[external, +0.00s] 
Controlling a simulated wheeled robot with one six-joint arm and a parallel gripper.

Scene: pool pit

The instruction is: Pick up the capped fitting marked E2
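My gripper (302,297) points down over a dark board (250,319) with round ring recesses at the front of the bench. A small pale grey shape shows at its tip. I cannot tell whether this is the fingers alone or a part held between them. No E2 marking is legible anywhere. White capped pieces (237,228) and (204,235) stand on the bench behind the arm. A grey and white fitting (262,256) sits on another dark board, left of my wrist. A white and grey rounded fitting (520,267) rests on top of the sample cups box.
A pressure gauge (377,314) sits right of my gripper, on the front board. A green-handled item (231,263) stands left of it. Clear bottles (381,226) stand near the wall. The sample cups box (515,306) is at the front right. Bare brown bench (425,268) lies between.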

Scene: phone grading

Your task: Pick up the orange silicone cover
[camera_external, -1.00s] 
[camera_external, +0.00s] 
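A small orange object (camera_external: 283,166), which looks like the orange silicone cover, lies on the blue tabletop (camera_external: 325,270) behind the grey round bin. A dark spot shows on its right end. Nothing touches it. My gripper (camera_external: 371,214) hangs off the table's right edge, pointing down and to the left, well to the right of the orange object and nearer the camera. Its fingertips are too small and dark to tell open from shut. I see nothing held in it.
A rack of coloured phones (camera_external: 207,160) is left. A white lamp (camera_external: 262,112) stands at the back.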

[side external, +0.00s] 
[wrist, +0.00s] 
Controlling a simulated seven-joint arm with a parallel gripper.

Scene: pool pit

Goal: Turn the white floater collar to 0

----

Extract all of the data above without altering anything.

[external, +0.00s] 
Controlling a simulated wheeled robot with one six-joint arm and a parallel gripper.

Scene: pool pit

The instruction is: Pick up the capped fitting marked E2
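My gripper (302,297) points down over a dark board (250,319) with round ring recesses at the front of the bench. A small pale grey shape shows at its tip. I cannot tell whether this is the fingers alone or a part held between them. No E2 marking is legible anywhere. White capped pieces (237,228) and (204,235) stand on the bench behind the arm. A grey and white fitting (262,256) sits on another dark board, left of my wrist. A white and grey rounded fitting (520,267) rests on top of the sample cups box.
A pressure gauge (377,314) sits right of my gripper, on the front board. A green-handled item (231,263) stands left of it. Clear bottles (381,226) stand near the wall. The sample cups box (515,306) is at the front right. Bare brown bench (425,268) lies between.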

Scene: phone grading

Your task: Pick up the orange silicone cover
[camera_external, -1.00s] 
[camera_external, +0.00s] 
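A small orange object (camera_external: 283,166), which looks like the orange silicone cover, lies on the blue tabletop (camera_external: 325,270) behind the grey round bin. A dark spot shows on its right end. Nothing touches it. My gripper (camera_external: 371,214) hangs off the table's right edge, pointing down and to the left, well to the right of the orange object and nearer the camera. Its fingertips are too small and dark to tell open from shut. I see nothing held in it.
A rack of coloured phones (camera_external: 207,160) is left. A white lamp (camera_external: 262,112) stands at the back.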

[side external, +0.00s] 
[wrist, +0.00s] 
Controlling a simulated seven-joint arm with a parallel gripper.

Scene: pool pit

Goal: Turn the white floater collar to 0

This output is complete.